● Task to complete
Return the listing below word for word.
● ● ● ● ●
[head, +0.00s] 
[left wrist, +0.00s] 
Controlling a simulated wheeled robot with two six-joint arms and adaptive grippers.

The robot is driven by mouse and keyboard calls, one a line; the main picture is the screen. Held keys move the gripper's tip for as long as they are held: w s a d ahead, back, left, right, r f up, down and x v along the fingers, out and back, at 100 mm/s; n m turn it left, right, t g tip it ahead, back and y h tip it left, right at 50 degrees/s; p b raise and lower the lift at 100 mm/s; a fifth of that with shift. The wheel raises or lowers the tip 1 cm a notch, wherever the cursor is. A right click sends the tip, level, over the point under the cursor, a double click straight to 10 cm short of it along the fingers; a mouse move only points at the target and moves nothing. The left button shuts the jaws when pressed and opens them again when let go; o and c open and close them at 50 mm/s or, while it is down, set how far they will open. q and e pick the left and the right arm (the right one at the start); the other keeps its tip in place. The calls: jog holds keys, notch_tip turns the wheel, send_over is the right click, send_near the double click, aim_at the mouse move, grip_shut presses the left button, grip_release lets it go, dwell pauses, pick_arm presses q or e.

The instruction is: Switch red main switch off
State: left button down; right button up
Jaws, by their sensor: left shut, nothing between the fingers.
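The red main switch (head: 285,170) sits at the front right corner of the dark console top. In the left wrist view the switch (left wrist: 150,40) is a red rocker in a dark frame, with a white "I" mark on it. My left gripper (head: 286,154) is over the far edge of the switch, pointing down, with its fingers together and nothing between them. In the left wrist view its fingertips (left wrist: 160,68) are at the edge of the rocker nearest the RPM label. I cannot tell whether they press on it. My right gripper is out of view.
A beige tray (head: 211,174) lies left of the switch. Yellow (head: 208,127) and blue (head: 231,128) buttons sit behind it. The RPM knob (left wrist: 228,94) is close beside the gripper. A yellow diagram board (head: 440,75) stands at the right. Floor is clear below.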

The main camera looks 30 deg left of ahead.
● ● ● ● ●
● Answer to the problem
[head, +0.00s] 
[left wrist, +0.00s] 
Controlling a simulated wheeled robot with two six-joint arms and adaptive grippers.

The robot is driven by mouse and keyboard calls, one a line; the main picture is the screen. Held keys move the gripper's tip for as long as they are held: w s a d ahead, back, left, right, r f up, down and x v along the fingers, out and back, at 100 mm/s; n m turn it left, right, t g tip it ahead, back and y h tip it left, right at 50 degrees/s; p b raise and lower the lift at 100 mm/s; a fifth of that with shift. The wheel raises or lowers the tip 1 cm a notch, wherever the cursor is. A right click sends the tip, level, over the point under the cursor, a double click straight to 10 cm short of it along the fingers; a mouse move only points at the target and moves nothing. The left button shuts the jaws when pressed and opens them again when let go; o and c open and close them at 50 mm/s or, while it is down, set how far they will open. q and e pick the left and the right arm (the right one at the start); the other keeps its tip in place. The calls: jog holds keys, notch_tip turns the wheel, send_over is the right click, send_near the double click, aim_at the mouse move, grip_shut presses the left button, grip_release lets it go, dwell pauses, pick_arm presses q or e.

The instruction is: Switch red main switch off
State: left button down; right button up
Jaws, by their sensor: left shut, nothing between the fingers.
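The red main switch (head: 285,170) sits at the front right corner of the dark console top. In the left wrist view the switch (left wrist: 150,40) is a red rocker in a dark frame, with a white "I" mark on it. My left gripper (head: 286,154) is over the far edge of the switch, pointing down, with its fingers together and nothing between them. In the left wrist view its fingertips (left wrist: 160,68) are at the edge of the rocker nearest the RPM label. I cannot tell whether they press on it. My right gripper is out of view.
A beige tray (head: 211,174) lies left of the switch. Yellow (head: 208,127) and blue (head: 231,128) buttons sit behind it. The RPM knob (left wrist: 228,94) is close beside the gripper. A yellow diagram board (head: 440,75) stands at the right. Floor is clear below.

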The main camera looks 30 deg left of ahead.

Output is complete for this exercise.